Leave out every picture, and output exactly the lines from the line containing "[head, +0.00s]" through the last line of the data.

---------- Material provided ----------

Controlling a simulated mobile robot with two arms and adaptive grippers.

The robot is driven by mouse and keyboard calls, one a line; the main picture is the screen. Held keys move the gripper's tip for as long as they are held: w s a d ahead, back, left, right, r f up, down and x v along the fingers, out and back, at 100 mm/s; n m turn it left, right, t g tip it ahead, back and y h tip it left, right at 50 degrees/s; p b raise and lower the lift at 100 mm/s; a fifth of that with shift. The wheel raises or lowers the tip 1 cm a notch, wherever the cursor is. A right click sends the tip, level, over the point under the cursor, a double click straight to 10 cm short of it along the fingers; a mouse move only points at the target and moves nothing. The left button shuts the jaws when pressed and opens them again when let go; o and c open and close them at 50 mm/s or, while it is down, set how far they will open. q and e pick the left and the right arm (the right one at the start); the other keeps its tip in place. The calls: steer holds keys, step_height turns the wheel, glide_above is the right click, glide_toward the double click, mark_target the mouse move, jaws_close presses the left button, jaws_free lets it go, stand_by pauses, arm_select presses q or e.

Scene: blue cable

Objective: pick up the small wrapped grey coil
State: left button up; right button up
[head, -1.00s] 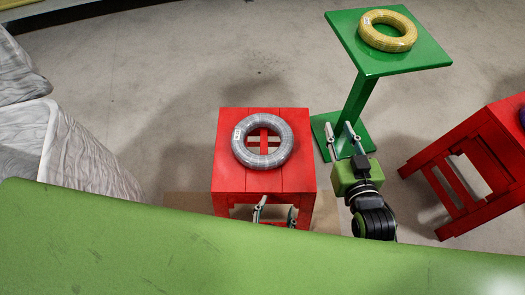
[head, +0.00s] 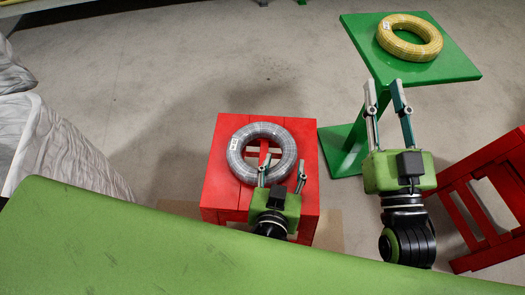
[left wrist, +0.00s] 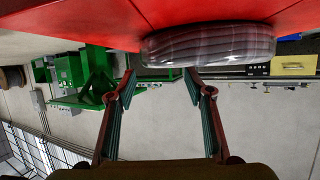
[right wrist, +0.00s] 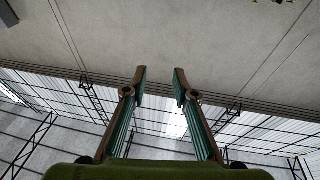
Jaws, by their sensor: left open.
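The wrapped grey coil (head: 240,147) lies flat on a red stool (head: 222,193) in the head view, with a white label on its left side. It also shows edge-on in the left wrist view (left wrist: 210,45), at the top. My left gripper (head: 281,172) is open at the coil's near right side, with its left fingertip by the coil's rim. In the left wrist view its fingers (left wrist: 160,78) are apart with nothing between them. I cannot tell whether it touches the coil. My right gripper (head: 384,98) is open and empty, right of the stool; its fingers also show in the right wrist view (right wrist: 160,75).
A yellow coil (head: 409,36) lies on a green stand (head: 455,68) at the upper right. Another red stool (head: 485,195) stands at the right edge. Grey wrapped stacks (head: 60,150) are at the left. The floor behind the grey coil is clear.

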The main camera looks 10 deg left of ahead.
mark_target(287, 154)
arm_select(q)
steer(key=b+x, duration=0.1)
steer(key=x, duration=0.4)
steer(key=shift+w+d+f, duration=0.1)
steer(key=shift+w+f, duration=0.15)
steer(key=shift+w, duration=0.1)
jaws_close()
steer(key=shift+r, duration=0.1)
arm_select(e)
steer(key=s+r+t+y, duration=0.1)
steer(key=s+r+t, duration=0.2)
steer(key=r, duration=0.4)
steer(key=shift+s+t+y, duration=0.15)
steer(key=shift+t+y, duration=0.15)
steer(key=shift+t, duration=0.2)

----------

◆ **Exercise output**
[head, +0.00s] 
[left wrist, +0.00s] 
[right wrist, +0.00s] 
Jaws, by their sensor: left open.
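The wrapped grey coil (head: 240,147) lies flat on a red stool (head: 222,193) in the head view, with a white label on its left side. It also shows edge-on in the left wrist view (left wrist: 210,45), at the top. My left gripper (head: 281,172) is open at the coil's near right side, with its left fingertip by the coil's rim. In the left wrist view its fingers (left wrist: 160,78) are apart with nothing between them. I cannot tell whether it touches the coil. My right gripper (head: 384,98) is open and empty, right of the stool; its fingers also show in the right wrist view (right wrist: 160,75).
A yellow coil (head: 409,36) lies on a green stand (head: 455,68) at the upper right. Another red stool (head: 485,195) stands at the right edge. Grey wrapped stacks (head: 60,150) are at the left. The floor behind the grey coil is clear.

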The main camera looks 10 deg left of ahead.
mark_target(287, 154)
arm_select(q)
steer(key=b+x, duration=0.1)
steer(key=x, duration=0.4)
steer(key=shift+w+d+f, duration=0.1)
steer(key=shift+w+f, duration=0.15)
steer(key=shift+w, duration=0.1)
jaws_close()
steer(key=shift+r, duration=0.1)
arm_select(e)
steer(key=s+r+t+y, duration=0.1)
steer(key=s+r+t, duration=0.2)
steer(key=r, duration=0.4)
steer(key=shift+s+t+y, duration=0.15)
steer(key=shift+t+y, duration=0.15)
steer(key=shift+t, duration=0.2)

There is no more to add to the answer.